▸ EXERCISE AIM
Below are entries. Copy exactly the lines running from the line that holds "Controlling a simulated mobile" to the line that holds "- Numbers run", with both ends included.
_____
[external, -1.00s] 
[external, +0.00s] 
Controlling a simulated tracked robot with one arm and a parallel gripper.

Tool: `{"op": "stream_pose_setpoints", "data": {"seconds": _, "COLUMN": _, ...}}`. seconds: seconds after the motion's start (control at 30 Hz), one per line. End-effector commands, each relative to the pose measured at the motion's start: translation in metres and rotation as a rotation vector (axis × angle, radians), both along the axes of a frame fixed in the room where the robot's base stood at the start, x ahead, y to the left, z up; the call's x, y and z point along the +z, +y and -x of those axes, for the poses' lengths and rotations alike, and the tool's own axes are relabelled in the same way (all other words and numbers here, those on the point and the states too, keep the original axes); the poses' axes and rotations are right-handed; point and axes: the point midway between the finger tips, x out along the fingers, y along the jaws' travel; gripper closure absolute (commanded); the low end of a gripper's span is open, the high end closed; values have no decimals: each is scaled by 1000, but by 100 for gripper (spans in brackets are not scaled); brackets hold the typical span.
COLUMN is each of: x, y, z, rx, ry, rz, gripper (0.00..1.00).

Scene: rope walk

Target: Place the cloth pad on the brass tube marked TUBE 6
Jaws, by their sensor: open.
_____
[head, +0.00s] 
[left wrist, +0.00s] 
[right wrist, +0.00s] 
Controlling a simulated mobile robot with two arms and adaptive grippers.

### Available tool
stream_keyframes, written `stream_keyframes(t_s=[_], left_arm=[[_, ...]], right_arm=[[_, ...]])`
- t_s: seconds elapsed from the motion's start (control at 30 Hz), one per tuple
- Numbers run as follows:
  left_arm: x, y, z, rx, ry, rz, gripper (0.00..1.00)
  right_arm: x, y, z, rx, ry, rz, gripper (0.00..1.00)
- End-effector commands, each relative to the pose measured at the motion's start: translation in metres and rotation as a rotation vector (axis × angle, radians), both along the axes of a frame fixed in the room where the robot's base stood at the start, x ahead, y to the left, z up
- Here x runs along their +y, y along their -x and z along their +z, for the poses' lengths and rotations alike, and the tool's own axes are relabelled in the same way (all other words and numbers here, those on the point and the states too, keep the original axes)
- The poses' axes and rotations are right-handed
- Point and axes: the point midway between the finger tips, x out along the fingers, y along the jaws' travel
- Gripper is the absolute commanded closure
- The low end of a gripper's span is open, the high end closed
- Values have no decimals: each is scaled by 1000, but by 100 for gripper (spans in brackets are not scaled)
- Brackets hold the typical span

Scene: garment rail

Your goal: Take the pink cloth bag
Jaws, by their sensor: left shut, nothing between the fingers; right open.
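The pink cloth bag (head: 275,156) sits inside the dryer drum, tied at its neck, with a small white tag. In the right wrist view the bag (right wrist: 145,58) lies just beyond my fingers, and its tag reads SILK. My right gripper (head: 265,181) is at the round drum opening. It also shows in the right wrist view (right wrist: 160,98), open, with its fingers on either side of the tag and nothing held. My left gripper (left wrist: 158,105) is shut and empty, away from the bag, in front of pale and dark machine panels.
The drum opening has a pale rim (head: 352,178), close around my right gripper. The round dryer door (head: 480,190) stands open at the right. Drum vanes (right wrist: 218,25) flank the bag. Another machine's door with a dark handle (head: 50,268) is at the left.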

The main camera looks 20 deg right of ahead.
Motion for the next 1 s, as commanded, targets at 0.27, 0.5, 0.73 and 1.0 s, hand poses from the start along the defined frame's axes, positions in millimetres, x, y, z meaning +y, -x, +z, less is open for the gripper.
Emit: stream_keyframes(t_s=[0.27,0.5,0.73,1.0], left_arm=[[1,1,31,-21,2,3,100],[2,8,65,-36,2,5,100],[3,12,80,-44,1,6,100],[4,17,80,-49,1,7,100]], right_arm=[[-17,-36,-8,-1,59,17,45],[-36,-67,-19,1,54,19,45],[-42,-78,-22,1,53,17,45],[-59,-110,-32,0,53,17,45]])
_____
▸ RESULT OF THIS TASK
Controlling a simulated mobile robot with two arms and adaptive grippers.

### Available tool
stream_keyframes, written `stream_keyframes(t_s=[_], left_arm=[[_, ...]], right_arm=[[_, ...]])`
- t_s: seconds elapsed from the motion's start (control at 30 Hz), one per tuple
- Numbers run as follows:

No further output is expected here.